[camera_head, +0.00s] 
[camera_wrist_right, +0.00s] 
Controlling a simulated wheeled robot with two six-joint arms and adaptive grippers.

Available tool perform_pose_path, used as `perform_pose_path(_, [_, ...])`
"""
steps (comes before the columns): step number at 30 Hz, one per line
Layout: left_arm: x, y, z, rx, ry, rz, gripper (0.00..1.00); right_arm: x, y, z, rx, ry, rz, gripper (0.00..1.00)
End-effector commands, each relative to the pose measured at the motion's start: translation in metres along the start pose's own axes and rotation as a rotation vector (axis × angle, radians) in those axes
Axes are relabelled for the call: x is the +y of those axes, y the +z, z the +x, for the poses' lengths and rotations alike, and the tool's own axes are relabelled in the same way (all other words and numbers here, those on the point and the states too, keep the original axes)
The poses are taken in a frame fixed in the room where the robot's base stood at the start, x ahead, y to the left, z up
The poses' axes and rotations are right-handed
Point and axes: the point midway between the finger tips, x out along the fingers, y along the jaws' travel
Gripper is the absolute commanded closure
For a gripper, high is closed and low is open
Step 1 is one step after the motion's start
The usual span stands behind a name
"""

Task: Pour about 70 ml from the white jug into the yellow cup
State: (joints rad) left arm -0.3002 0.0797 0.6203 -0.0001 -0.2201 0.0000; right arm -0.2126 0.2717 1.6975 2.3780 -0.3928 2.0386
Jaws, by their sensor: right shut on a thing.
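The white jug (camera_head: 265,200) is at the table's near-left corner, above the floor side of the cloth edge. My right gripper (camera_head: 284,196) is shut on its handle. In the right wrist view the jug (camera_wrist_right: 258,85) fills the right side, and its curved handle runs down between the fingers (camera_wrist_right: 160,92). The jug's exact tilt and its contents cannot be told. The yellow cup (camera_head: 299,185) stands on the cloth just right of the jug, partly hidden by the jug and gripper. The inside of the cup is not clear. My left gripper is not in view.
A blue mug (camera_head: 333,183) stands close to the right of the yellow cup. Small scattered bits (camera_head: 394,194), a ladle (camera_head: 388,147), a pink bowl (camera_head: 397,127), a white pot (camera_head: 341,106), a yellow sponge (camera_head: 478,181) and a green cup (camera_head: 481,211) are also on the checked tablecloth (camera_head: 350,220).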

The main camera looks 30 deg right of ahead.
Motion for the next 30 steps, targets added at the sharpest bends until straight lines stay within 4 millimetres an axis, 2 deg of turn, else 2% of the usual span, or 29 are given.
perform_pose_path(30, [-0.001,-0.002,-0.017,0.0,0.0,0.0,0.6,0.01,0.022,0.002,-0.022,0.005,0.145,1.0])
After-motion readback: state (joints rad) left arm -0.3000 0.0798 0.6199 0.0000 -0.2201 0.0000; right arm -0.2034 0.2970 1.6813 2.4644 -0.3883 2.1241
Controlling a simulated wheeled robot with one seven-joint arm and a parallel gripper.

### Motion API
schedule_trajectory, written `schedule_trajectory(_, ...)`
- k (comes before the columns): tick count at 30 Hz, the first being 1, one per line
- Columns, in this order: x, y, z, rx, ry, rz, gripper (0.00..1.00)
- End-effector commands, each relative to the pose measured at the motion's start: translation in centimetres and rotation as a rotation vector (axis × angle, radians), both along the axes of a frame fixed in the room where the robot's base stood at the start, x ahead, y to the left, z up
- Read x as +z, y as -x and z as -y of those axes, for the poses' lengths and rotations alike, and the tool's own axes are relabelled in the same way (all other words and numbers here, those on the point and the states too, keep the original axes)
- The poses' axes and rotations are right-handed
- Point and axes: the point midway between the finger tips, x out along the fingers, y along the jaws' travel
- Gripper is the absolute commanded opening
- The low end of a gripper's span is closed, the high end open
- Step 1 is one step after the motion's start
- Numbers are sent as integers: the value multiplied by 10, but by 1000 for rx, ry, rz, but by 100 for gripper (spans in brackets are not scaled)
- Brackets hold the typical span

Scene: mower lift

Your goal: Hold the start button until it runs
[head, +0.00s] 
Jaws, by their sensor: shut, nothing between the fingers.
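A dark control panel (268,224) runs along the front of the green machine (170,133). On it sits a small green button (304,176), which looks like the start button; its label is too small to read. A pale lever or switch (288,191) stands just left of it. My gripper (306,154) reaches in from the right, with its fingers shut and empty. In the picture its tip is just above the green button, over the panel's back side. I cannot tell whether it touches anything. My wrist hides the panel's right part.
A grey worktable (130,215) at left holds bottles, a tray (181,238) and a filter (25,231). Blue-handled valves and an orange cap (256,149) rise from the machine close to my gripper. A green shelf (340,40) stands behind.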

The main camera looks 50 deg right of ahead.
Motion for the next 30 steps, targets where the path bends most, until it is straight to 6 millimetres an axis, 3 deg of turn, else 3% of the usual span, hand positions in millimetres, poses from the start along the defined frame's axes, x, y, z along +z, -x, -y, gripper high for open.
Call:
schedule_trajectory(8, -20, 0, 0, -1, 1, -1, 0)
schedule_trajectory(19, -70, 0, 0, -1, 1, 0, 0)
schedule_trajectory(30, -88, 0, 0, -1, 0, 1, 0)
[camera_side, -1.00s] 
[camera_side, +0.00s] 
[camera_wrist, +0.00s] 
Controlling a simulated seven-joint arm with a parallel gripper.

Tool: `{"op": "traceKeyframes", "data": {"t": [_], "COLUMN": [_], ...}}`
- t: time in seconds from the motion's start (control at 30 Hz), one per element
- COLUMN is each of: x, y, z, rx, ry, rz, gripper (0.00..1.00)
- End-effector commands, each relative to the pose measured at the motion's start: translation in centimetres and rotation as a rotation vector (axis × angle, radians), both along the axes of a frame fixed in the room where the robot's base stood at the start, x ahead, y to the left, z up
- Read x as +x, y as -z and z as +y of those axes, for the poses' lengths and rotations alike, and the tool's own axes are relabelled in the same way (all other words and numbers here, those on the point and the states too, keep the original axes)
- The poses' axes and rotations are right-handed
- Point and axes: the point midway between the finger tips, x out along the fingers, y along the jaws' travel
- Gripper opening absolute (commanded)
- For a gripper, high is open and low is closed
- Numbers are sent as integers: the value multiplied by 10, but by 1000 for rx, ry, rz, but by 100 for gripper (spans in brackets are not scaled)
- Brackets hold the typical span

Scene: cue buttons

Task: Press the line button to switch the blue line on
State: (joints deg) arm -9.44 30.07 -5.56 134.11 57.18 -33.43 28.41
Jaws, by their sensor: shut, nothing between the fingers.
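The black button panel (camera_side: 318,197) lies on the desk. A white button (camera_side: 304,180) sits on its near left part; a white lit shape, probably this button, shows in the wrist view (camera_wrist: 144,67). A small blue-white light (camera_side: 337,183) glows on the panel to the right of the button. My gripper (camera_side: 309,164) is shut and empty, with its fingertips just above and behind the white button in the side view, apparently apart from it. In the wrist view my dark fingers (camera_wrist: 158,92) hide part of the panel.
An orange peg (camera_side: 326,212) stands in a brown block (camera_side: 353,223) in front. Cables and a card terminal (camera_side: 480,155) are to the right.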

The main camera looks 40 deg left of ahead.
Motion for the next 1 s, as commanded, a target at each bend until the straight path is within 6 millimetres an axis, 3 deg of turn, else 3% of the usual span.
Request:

------------------------------------------------------------------------

WHAT THE TASK ASKS | Faithfully transcribe the whole of the data.

WRITTEN ANSWER |
[camera_head, +0.00s] 
[camera_wrist_right, +0.00s] 
Controlling a simulated wheeled robot with two six-joint arms and adaptive grippers.

Available tool perform_pose_path, used as `perform_pose_path(_, [_, ...])`
"""
steps (comes before the columns): step number at 30 Hz, one per line
Layout: left_arm: x, y, z, rx, ry, rz, gripper (0.00..1.00); right_arm: x, y, z, rx, ry, rz, gripper (0.00..1.00)
End-effector commands, each relative to the pose measured at the motion's start: translation in metres along the start pose's own axes and rotation as a rotation vector (axis × angle, radians) in those axes
Axes are relabelled for the call: x is the +y of those axes, y the +z, z the +x, for the poses' lengths and rotations alike, and the tool's own axes are relabelled in the same way (all other words and numbers here, those on the point and the states too, keep the original axes)
The poses are taken in a frame fixed in the room where the robot's base stood at the start, x ahead, y to the left, z up
The poses' axes and rotations are right-handed
Point and axes: the point midway between the finger tips, x out along the fingers, y along the jaws' travel
Gripper is the absolute commanded closure
For a gripper, high is closed and low is open
Step 1 is one step after the motion's start
The usual span stands behind a name
"""

Task: Pour about 70 ml from the white jug into the yellow cup
State: (joints rad) left arm -0.3002 0.0797 0.6203 -0.0001 -0.2201 0.0000; right arm -0.2126 0.2717 1.6975 2.3780 -0.3928 2.0386
Jaws, by their sensor: right shut on a thing.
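The white jug (camera_head: 265,200) is at the table's near-left corner, above the floor side of the cloth edge. My right gripper (camera_head: 284,196) is shut on its handle. In the right wrist view the jug (camera_wrist_right: 258,85) fills the right side, and its curved handle runs down between the fingers (camera_wrist_right: 160,92). The jug's exact tilt and its contents cannot be told. The yellow cup (camera_head: 299,185) stands on the cloth just right of the jug, partly hidden by the jug and gripper. The inside of the cup is not clear. My left gripper is not in view.
A blue mug (camera_head: 333,183) stands close to the right of the yellow cup. Small scattered bits (camera_head: 394,194), a ladle (camera_head: 388,147), a pink bowl (camera_head: 397,127), a white pot (camera_head: 341,106), a yellow sponge (camera_head: 478,181) and a green cup (camera_head: 481,211) are also on the checked tablecloth (camera_head: 350,220).

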The main camera looks 30 deg right of ahead.
Motion for the next 30 steps, targets added at the sharpest bends until straight lines stay within 4 millimetres an axis, 2 deg of turn, else 2% of the usual span, or 29 are given.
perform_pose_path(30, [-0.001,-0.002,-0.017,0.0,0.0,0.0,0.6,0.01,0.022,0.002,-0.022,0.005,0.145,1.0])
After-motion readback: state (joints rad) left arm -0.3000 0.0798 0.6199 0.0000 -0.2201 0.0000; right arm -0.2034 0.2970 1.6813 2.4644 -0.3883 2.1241
Controlling a simulated wheeled robot with one seven-joint arm and a parallel gripper.

### Motion API
schedule_trajectory, written `schedule_trajectory(_, ...)`
- k (comes before the columns): tick count at 30 Hz, the first being 1, one per line
- Columns, in this order: x, y, z, rx, ry, rz, gripper (0.00..1.00)
- End-effector commands, each relative to the pose measured at the motion's start: translation in centimetres and rotation as a rotation vector (axis × angle, radians), both along the axes of a frame fixed in the room where the robot's base stood at the start, x ahead, y to the left, z up
- Read x as +z, y as -x and z as -y of those axes, for the poses' lengths and rotations alike, and the tool's own axes are relabelled in the same way (all other words and numbers here, those on the point and the states too, keep the original axes)
- The poses' axes and rotations are right-handed
- Point and axes: the point midway between the finger tips, x out along the fingers, y along the jaws' travel
- Gripper is the absolute commanded opening
- The low end of a gripper's span is closed, the high end open
- Step 1 is one step after the motion's start
- Numbers are sent as integers: the value multiplied by 10, but by 1000 for rx, ry, rz, but by 100 for gripper (spans in brackets are not scaled)
- Brackets hold the typical span

Scene: mower lift

Your goal: Hold the start button until it runs
[head, +0.00s] 
Jaws, by their sensor: shut, nothing between the fingers.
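A dark control panel (268,224) runs along the front of the green machine (170,133). On it sits a small green button (304,176), which looks like the start button; its label is too small to read. A pale lever or switch (288,191) stands just left of it. My gripper (306,154) reaches in from the right, with its fingers shut and empty. In the picture its tip is just above the green button, over the panel's back side. I cannot tell whether it touches anything. My wrist hides the panel's right part.
A grey worktable (130,215) at left holds bottles, a tray (181,238) and a filter (25,231). Blue-handled valves and an orange cap (256,149) rise from the machine close to my gripper. A green shelf (340,40) stands behind.

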The main camera looks 50 deg right of ahead.
Motion for the next 30 steps, targets where the path bends most, until it is straight to 6 millimetres an axis, 3 deg of turn, else 3% of the usual span, hand positions in millimetres, poses from the start along the defined frame's axes, x, y, z along +z, -x, -y, gripper high for open.
Call:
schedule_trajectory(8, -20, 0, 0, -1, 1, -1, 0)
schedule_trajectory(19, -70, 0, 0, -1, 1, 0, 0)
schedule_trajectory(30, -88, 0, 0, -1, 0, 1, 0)
[camera_side, -1.00s] 
[camera_side, +0.00s] 
[camera_wrist, +0.00s] 
Controlling a simulated seven-joint arm with a parallel gripper.

Tool: `{"op": "traceKeyframes", "data": {"t": [_], "COLUMN": [_], ...}}`
- t: time in seconds from the motion's start (control at 30 Hz), one per element
- COLUMN is each of: x, y, z, rx, ry, rz, gripper (0.00..1.00)
- End-effector commands, each relative to the pose measured at the motion's start: translation in centimetres and rotation as a rotation vector (axis × angle, radians), both along the axes of a frame fixed in the room where the robot's base stood at the start, x ahead, y to the left, z up
- Read x as +x, y as -z and z as +y of those axes, for the poses' lengths and rotations alike, and the tool's own axes are relabelled in the same way (all other words and numbers here, those on the point and the states too, keep the original axes)
- The poses' axes and rotations are right-handed
- Point and axes: the point midway between the finger tips, x out along the fingers, y along the jaws' travel
- Gripper opening absolute (commanded)
- For a gripper, high is open and low is closed
- Numbers are sent as integers: the value multiplied by 10, but by 1000 for rx, ry, rz, but by 100 for gripper (spans in brackets are not scaled)
- Brackets hold the typical span

Scene: cue buttons

Task: Press the line button to switch the blue line on
State: (joints deg) arm -9.44 30.07 -5.56 134.11 57.18 -33.43 28.41
Jaws, by their sensor: shut, nothing between the fingers.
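The black button panel (camera_side: 318,197) lies on the desk. A white button (camera_side: 304,180) sits on its near left part; a white lit shape, probably this button, shows in the wrist view (camera_wrist: 144,67). A small blue-white light (camera_side: 337,183) glows on the panel to the right of the button. My gripper (camera_side: 309,164) is shut and empty, with its fingertips just above and behind the white button in the side view, apparently apart from it. In the wrist view my dark fingers (camera_wrist: 158,92) hide part of the panel.
An orange peg (camera_side: 326,212) stands in a brown block (camera_side: 353,223) in front. Cables and a card terminal (camera_side: 480,155) are to the right.

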The main camera looks 40 deg left of ahead.
Motion for the next 1 s, as commanded, a target at each bend until the straight path is within 6 millimetres an axis, 3 deg of turn, else 3% of the usual span.
Request:

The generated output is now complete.